Problem to solve: For the entries below, copy exactly the line that contains "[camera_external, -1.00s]" through the line that contains "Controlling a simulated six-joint", both ends included, and exclude all pictures.

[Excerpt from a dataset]
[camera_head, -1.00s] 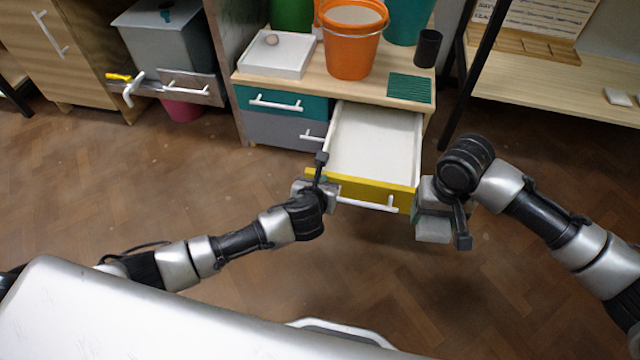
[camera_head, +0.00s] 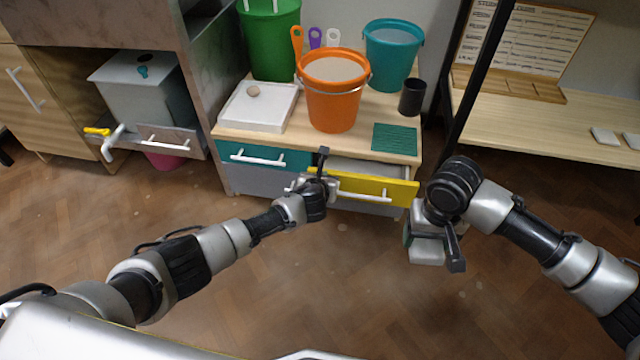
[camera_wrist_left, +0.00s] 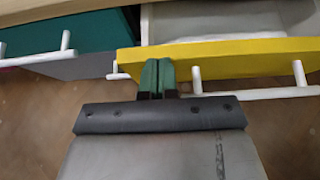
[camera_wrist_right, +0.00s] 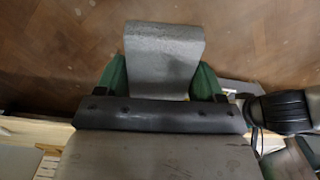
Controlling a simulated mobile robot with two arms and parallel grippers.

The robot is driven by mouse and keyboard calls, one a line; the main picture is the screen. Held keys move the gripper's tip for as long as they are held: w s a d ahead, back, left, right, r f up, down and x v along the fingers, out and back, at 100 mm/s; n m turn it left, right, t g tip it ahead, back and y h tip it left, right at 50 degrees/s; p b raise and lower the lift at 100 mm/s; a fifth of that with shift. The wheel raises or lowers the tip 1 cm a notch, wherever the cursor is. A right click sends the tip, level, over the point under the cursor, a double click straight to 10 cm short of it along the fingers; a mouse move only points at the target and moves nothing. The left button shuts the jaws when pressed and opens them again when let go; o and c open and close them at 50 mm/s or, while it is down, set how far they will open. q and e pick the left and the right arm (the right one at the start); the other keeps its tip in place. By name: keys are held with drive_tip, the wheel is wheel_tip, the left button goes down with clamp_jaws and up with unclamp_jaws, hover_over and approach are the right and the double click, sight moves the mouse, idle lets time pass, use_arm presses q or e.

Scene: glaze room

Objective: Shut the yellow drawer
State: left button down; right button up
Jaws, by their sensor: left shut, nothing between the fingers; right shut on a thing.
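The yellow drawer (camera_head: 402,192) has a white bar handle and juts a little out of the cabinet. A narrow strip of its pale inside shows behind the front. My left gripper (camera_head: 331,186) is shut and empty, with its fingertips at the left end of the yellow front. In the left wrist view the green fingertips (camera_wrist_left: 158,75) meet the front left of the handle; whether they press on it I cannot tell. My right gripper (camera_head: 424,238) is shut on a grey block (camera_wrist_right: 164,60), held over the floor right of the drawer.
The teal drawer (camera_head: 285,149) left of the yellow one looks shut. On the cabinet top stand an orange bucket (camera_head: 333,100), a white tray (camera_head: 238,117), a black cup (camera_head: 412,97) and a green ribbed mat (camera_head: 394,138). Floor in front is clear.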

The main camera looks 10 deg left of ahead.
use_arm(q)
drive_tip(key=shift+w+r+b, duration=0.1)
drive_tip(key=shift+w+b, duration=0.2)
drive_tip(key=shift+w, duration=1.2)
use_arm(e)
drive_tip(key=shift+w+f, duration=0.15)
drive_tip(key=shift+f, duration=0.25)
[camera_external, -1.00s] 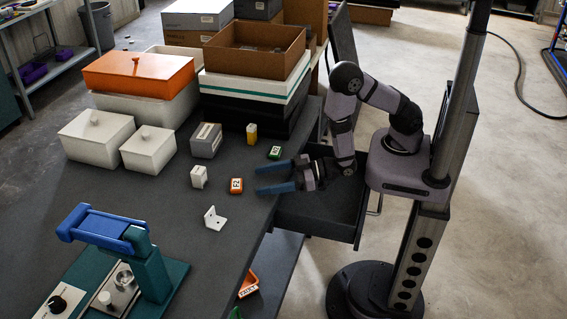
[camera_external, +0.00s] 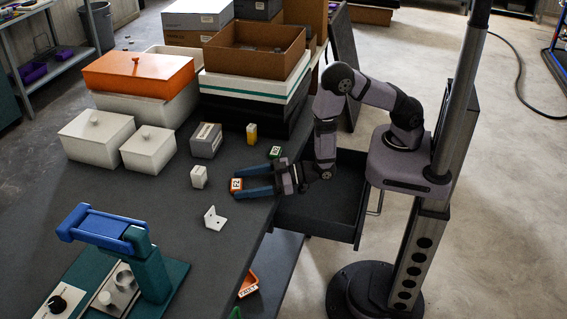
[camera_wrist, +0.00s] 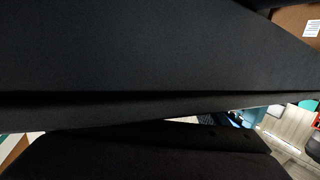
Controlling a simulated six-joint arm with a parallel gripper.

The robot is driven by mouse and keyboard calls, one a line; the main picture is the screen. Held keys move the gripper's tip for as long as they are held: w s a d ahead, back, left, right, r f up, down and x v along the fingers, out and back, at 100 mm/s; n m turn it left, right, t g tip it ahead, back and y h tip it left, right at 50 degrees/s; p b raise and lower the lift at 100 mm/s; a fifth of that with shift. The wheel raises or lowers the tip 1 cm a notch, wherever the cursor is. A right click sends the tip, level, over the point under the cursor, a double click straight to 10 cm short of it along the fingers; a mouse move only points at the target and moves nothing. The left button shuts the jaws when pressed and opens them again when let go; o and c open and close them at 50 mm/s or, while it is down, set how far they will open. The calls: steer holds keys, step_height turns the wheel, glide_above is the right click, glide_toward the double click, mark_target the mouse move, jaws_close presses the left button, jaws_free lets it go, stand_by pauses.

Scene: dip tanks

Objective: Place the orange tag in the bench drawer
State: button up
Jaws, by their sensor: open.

Task solution:
[camera_external, -1.00s] 
[camera_external, +0.00s] 
[camera_wrist, +0.00s] 
Controlling a simulated six-joint arm with a parallel gripper.

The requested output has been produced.